» **Rows about robot tasks**
==========
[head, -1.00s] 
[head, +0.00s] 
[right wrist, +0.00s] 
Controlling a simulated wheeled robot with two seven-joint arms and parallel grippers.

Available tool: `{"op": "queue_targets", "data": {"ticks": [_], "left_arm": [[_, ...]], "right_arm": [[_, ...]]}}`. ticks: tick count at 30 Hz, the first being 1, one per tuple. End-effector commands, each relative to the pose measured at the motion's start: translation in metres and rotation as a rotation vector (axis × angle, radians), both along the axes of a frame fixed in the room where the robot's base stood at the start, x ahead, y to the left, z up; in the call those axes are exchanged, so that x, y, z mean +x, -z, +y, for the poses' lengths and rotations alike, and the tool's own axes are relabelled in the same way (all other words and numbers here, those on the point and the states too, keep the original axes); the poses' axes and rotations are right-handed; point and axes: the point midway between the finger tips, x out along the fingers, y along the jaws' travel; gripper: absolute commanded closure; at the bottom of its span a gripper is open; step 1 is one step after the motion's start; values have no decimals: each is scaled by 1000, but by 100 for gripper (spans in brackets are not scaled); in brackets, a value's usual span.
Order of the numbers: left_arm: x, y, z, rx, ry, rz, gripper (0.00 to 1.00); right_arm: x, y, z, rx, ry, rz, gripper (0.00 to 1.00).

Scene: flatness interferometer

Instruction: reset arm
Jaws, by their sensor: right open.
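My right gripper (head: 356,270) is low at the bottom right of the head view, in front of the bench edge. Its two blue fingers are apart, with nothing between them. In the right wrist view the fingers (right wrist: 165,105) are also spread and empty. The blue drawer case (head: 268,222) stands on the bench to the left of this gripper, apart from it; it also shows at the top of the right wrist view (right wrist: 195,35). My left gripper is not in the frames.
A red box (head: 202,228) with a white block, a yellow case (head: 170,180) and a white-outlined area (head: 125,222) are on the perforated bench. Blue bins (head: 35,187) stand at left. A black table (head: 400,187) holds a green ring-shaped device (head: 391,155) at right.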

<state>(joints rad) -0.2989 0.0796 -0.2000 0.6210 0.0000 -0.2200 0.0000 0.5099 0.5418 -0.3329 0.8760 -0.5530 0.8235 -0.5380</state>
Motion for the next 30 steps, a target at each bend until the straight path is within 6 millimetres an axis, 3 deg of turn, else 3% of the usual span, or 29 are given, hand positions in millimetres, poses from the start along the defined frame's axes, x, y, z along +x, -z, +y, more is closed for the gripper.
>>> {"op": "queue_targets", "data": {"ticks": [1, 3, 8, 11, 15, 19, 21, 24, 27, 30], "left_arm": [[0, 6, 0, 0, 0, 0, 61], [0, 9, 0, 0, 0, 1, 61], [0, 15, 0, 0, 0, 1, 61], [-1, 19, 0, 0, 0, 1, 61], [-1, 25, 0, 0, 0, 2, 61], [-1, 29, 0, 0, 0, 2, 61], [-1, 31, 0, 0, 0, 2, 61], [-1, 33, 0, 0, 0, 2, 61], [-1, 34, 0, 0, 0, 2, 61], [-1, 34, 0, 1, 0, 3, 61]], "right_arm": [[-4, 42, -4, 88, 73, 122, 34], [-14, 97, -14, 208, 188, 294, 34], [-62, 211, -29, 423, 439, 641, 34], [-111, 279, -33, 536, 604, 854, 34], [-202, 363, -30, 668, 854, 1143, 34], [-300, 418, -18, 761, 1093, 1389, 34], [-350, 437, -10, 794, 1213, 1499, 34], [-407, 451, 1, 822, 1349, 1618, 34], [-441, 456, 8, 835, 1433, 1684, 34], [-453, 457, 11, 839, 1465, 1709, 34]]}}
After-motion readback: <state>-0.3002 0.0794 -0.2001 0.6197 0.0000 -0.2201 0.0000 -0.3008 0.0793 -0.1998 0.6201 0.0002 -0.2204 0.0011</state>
==========
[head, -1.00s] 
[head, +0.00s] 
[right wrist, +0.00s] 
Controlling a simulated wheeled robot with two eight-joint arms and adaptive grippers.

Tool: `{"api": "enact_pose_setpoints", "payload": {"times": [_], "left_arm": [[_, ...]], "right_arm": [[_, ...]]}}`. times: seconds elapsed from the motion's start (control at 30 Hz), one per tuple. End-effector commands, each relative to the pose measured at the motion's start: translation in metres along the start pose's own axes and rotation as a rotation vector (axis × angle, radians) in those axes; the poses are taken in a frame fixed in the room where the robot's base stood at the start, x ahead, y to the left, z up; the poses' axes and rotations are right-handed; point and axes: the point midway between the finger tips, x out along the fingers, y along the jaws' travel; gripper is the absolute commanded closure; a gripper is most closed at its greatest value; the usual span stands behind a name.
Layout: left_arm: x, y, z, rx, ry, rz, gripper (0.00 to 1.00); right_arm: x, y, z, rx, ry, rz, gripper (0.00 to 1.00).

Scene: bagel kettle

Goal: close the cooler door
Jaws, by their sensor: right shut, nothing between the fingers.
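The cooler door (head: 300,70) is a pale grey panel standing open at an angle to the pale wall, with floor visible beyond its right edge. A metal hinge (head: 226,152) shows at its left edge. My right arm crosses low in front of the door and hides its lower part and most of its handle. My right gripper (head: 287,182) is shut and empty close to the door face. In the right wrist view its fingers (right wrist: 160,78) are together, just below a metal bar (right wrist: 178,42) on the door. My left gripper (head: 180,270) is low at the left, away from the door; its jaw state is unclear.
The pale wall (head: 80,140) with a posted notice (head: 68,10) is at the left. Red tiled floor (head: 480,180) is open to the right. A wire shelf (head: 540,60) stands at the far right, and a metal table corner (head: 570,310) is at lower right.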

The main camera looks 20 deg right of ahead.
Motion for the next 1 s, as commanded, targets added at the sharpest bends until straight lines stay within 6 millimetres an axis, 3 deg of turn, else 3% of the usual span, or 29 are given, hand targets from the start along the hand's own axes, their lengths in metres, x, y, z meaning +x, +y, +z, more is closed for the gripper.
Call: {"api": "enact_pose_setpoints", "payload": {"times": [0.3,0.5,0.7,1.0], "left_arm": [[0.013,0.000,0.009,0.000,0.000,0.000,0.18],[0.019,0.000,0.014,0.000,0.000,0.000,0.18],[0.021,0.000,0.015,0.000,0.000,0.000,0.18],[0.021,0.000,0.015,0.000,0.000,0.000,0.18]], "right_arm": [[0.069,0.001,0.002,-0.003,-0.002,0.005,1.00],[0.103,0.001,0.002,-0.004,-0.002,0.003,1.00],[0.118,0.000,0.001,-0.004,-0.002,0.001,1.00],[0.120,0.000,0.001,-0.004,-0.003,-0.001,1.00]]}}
==========
» **THE REQUEST**
Pull out every line in the material above where "straight" occurs.

» **WRITTEN ANSWER**
Motion for the next 30 steps, a target at each bend until the straight path is within 6 millimetres an axis, 3 deg of turn, else 3% of the usual span, or 29 are given, hand positions in millimetres, poses from the start along the defined frame's axes, x, y, z along +x, -z, +y, more is closed for the gripper.
Motion for the next 1 s, as commanded, targets added at the sharpest bends until straight lines stay within 6 millimetres an axis, 3 deg of turn, else 3% of the usual span, or 29 are given, hand targets from the start along the hand's own axes, their lengths in metres, x, y, z meaning +x, +y, +z, more is closed for the gripper.

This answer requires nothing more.